Более дифференцированным стало отношение анархистов к экономике и ее месту в соотношении государства и общества. Прежде либертарии (к примеру, Кропоткин) отмечали роль союза между государством и частным капиталом в деле разрушения общества, однако в тот период частная экономическая деятельность могла еще казаться фактором если не социального освобождения, то хотя бы смягчающим всевластие государства. С развитием связей между государством и бизнесом, их сращиванием и с широким внедрением новой индустриальной техники, превращающей изолируемого человека в придаток машины, положение изменилось.

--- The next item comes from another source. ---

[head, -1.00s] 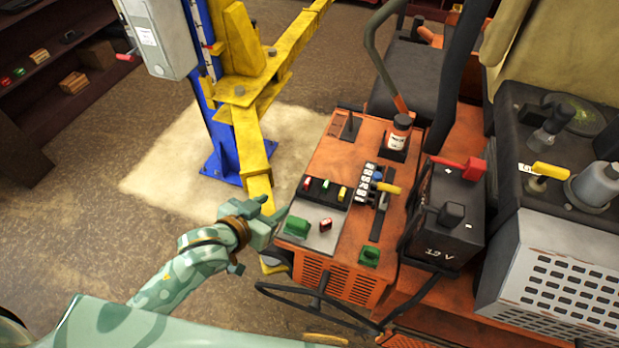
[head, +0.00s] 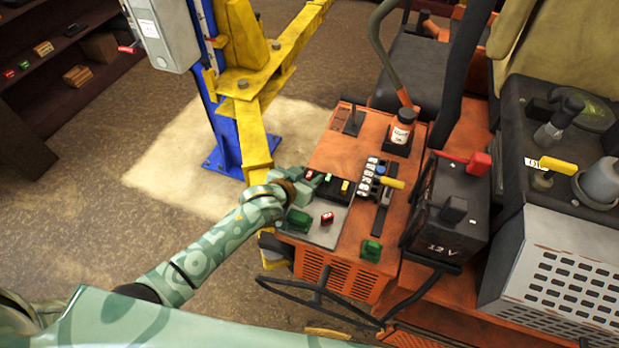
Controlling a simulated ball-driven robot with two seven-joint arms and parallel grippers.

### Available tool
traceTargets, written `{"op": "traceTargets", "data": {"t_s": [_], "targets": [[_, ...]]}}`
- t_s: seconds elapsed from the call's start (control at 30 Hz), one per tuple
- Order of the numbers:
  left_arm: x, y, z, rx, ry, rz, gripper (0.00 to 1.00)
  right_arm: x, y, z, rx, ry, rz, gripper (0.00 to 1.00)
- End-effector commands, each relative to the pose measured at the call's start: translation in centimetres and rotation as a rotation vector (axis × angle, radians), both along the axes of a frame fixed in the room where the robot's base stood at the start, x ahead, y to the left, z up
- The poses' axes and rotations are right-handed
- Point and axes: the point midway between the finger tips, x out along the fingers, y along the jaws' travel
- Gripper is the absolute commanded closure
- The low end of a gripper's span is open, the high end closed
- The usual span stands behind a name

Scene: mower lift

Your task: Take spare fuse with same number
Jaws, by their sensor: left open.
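A black fuse holder (head: 335,196) on the orange mower panel carries small red (head: 309,175), green (head: 327,178) and yellow (head: 345,187) fuses. A grey plate (head: 325,236) in front of it holds a larger green block (head: 298,221) and a loose-looking red fuse (head: 327,218). Numbers on the fuses are too small to read. My left gripper (head: 308,182) is open at the left end of the holder, close to the red fuse; I cannot tell if they touch. It partly hides the holder's left end. My right gripper is out of view.
A yellow-handled lever (head: 391,183) beside white number tiles, a small bottle (head: 403,126) and a green block (head: 371,250) stand on the panel. A black battery (head: 440,215) is to the right. The yellow lift arm (head: 252,140) stands behind my left gripper.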

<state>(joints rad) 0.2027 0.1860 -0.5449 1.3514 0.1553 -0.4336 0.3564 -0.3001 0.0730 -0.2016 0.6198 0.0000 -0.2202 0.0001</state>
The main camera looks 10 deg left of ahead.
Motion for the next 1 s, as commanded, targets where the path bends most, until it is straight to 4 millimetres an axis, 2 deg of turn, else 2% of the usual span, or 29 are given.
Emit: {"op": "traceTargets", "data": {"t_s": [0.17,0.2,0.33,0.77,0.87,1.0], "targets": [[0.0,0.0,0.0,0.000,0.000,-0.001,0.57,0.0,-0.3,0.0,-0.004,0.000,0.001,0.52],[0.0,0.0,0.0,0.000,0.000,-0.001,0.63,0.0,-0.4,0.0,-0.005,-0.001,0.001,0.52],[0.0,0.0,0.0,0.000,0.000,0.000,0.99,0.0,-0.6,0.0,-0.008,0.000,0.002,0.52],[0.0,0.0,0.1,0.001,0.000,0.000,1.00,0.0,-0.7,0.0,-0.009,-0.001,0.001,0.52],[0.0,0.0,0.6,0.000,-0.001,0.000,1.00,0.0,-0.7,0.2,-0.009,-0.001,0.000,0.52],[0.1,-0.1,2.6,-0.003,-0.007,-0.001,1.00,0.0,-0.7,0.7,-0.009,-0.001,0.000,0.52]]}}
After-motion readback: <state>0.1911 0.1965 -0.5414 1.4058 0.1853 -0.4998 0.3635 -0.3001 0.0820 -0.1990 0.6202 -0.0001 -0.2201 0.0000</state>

Теоретики аргентинской анархистской рабочей организации ФОРА впервые выдвинули идею о том, что, наряду с аппаратом «политического государства», можно вести речь о механизмах «экономического государства». «Под «политическим государством», — писал идеолог ФОРА Эмилио Лопес Аранго, — мы понимаем совокупность законов, которые навязывают населению принудительный «общественный договор». Под «экономическим государством» мы понимаем совокупность организационных форм, свойственных капиталистическому режиму, которые сохраняются даже после осуществления смены юридической системы и переживает любые политические революции. Мы хоти сказать тем самым, что можно разрушить всю социальную организацию, ликвидировать историческое государство, экспроприировать буржуазию и уничтожить частную эксплуатацию, но эти материальные перемены не будут означать окончательное устранение капитализма». Именно это, по мысли Лопеса Аранго, произошло в России после 1917 г.[22] Иными словами, ФОРА имела в виду сохранение самой централизованной, индустриальной, фабричной формы организации производства и разделения труда, которая способствует уничтожению навыков самоорганизации и солидарности. Вместе с государством и юридическим правом частной собственности, эта форма, как самостоятельный фактор, служит орудием порабощения людей.